What is being asked >> Locate the line containing "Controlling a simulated" in the data below. Reproduce it and every following line up to the end, exactly as given.

Dataset excerpt >>
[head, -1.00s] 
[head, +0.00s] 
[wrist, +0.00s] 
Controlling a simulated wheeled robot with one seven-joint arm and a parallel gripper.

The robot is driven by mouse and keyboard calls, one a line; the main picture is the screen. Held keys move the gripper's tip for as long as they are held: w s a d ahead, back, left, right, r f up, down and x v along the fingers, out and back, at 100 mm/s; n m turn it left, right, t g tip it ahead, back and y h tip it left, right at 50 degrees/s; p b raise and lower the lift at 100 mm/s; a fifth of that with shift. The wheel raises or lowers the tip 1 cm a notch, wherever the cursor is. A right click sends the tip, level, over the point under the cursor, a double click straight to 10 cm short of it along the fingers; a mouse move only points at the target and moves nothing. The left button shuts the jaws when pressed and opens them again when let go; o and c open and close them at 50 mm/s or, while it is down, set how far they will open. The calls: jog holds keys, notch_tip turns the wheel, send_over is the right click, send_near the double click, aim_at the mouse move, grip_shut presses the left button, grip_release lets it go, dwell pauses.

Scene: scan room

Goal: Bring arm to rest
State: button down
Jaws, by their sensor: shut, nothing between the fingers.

Solution below >>
Controlling a simulated wheeled robot with one seven-joint arm and a parallel gripper.

The robot is driven by mouse and keyboard calls, one a line; the main picture is the screen. Held keys move the gripper's tip for as long as they are held: w s a d ahead, back, left, right, r f up, down and x v along the fingers, out and back, at 100 mm/s; n m turn it left, right, t g tip it ahead, back and y h tip it left, right at 50 degrees/s; p b raise and lower the lift at 100 mm/s; a fifth of that with shift. The wheel raises or lowers the tip 1 cm a notch, wherever the cursor is. A right click sends the tip, level, over the point under the cursor, a double click straight to 10 cm short of it along the fingers; a mouse move only points at the target and moves nothing. The left button shuts the jaws when pressed and opens them again when let go; o and c open and close them at 50 mm/s or, while it is down, set how far they will open. The calls: jog holds keys, notch_tip turns the wheel, send_over is the right click, send_near the double click, aim_at the mouse move, grip_shut presses the left button, grip_release lets it go, dwell pauses.

Scene: scan room

Goal: Bring arm to rest
State: button down
Jaws, by their sensor: shut, nothing between the fingers.

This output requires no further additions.